The front line of the fight against the 890,000 barrel per day Trans Mountain tar sands pipeline at this moment is at Blue River, situated within the Secwepemc Nation in British Columbia, about 590 kilometres north-east of Vancouver.

More than 500 kilometres of the 1,150-kilometre pipeline route from Edmonton to Burnaby would run through unceded Secwepemc territory.

In an interview published on August 24 in the National Observer, land and water defender Kanahus Manuel stated, "I’m sitting right now at the Tiny House Warriors village here to stop construction of the Blue River man camp, which is at the top of the list for construction."

The Secwepemcu’ecw Assembly explains, "Man camps are temporary housing facilities constructed for predominantly male workers on resource development projects in the oil, pipeline, mining, hydroelectric, and forestry industries.
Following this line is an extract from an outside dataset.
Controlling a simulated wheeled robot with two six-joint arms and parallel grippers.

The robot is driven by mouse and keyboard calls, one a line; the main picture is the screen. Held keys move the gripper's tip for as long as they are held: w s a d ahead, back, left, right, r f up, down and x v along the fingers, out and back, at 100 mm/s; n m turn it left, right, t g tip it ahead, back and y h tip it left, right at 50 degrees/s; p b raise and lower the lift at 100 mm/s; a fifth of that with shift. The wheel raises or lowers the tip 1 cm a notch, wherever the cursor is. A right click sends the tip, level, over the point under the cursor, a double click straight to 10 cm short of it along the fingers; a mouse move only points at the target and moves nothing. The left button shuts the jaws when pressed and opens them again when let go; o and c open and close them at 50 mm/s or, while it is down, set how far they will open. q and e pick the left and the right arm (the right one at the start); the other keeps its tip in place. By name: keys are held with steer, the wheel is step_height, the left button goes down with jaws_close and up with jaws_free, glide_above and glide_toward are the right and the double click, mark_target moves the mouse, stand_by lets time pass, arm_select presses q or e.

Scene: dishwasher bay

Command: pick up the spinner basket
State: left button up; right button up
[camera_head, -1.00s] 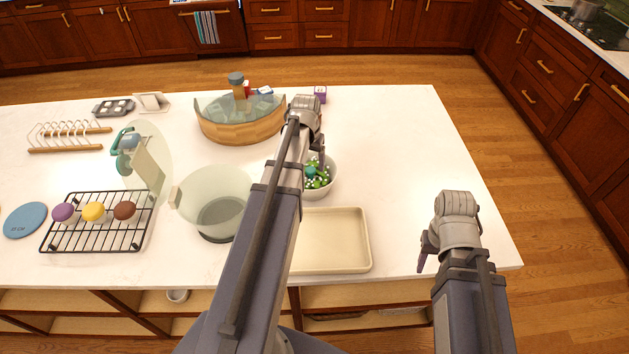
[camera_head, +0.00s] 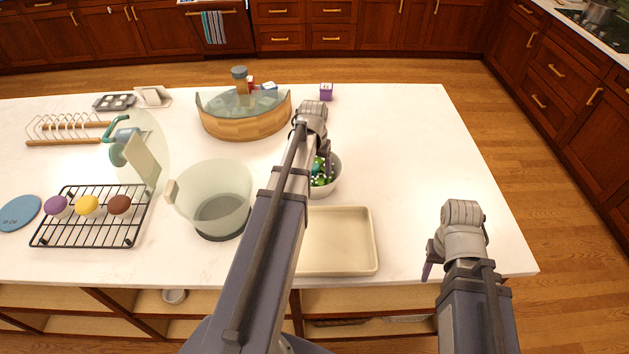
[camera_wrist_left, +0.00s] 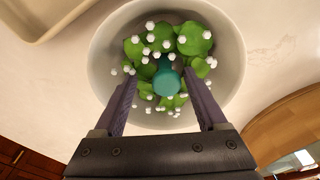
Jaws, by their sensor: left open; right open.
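The likely spinner basket is a round, pale bowl-shaped vessel (camera_head: 335,182) on the white counter. It holds green leaves with white bits and has a teal knob in its middle; it fills the left wrist view (camera_wrist_left: 104,62). My left gripper (camera_head: 324,160) is open over it, partly hiding it in the head view. My right gripper (camera_head: 428,268) is open and empty near the counter's front right edge.
A cream tray (camera_head: 345,267) lies in front of the bowl. A clear bowl with a dark base (camera_head: 222,238) stands left of it. The counter at right is clear.

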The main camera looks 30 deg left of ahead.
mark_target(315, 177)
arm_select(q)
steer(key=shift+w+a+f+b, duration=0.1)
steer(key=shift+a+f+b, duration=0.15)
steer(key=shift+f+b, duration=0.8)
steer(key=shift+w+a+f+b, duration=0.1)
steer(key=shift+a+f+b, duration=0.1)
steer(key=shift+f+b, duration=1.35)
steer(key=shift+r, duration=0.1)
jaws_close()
Reports show a direct correlation between these encampments and violence against women."

In November 2017, the Secwepemc Women’s Warrior Society and Tiny House Warriors issued a declaration -- now signed by 3,358 individuals and organizations -- that states, "We, as Secwepemc women, declare that we do no consent! We do not consent to the desecration of our sacred land; we do not consent to the transgressions on our sacred bodies!"

The Trans Mountain man camp to be constructed off of Highway 5 at Blue River would house 1,000 workers on about 14 acres of land.
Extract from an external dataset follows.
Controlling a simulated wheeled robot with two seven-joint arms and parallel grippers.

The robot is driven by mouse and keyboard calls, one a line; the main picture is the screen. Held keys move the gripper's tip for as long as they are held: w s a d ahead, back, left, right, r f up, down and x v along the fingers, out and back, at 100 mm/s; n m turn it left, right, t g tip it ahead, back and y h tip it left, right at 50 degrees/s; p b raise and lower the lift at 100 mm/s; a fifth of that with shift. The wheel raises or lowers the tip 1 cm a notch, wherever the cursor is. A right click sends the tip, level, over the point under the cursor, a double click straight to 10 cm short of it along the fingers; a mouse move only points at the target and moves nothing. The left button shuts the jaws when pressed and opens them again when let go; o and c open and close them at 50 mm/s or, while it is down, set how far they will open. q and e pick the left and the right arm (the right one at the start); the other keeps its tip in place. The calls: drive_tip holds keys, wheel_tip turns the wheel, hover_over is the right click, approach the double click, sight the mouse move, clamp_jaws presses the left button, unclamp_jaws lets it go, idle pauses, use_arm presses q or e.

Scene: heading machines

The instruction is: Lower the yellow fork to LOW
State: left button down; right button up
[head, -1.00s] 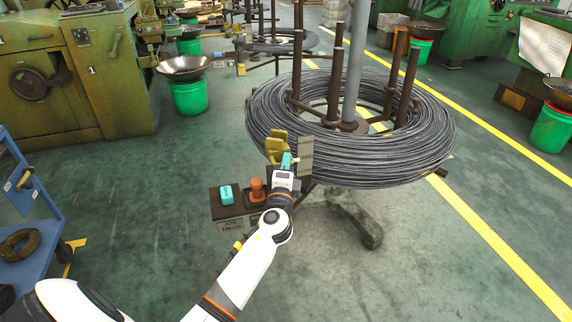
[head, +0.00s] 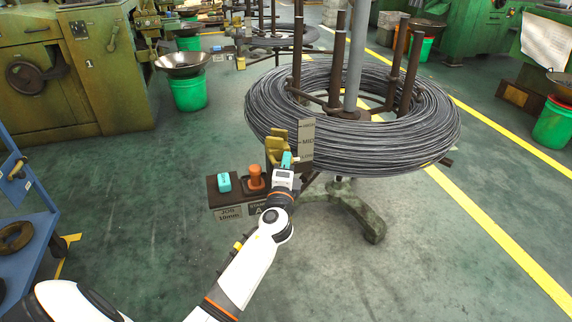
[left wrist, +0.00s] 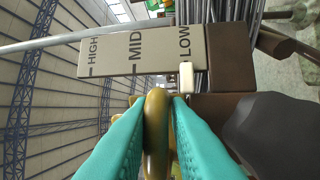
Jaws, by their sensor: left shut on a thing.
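The yellow fork (head: 273,150) is at the near side of the wire coil, beside an upright scale plate (head: 306,140). In the left wrist view the plate (left wrist: 118,54) reads HIGH, MID and LOW. A pale pointer (left wrist: 187,78) lies beside the LOW mark. My left gripper (head: 286,161) is at the fork. In the left wrist view its teal fingers (left wrist: 157,125) are shut on a rounded yellow part of the fork (left wrist: 156,105). The rest of the fork is mostly hidden behind the fingers there. My right gripper is not in view.
A large wire coil (head: 300,140) on a stand is just behind the fork. A control box with a teal button (head: 224,182) and an orange knob (head: 256,176) is left of my gripper. A blue cart (head: 38,220) stands at the left. The floor in front is clear.

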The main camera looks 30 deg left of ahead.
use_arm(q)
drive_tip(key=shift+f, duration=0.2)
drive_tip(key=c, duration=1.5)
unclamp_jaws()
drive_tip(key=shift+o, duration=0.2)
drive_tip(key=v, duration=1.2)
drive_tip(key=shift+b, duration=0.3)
In terms of an overall resistance strategy, the Tiny House Warriors website notes, "Ten tiny houses will be built and placed strategically along the 518 km Trans Mountain pipeline route to assert Secwepemc Law and jurisdiction and block access to this pipeline."

Trans Mountain says work on "Spread 3" (120 kilometres of pipeline between Mt. Robson Provincial Park and Blue River) will begin September and that work on "Spread 4" (155 kilometres of pipeline from Blue River to Kamloops) will begin in November.

While that work will include surveying, staking and flagging, cutting down trees and clearing vegetation, the company says, "Work is underway along the entire pipeline route to develop temporary infrastructure sites such as stockpile sites, construction yards and camps."

In a Facebook video released yesterday, Manuel says, "To everybody out there that wants to see this Trans Mountain pipeline stopped, it’s going to be stopped in the Interior. If this pipeline gets built to the coast it will go through, if this pipeline gets built to Kamloops it will go through."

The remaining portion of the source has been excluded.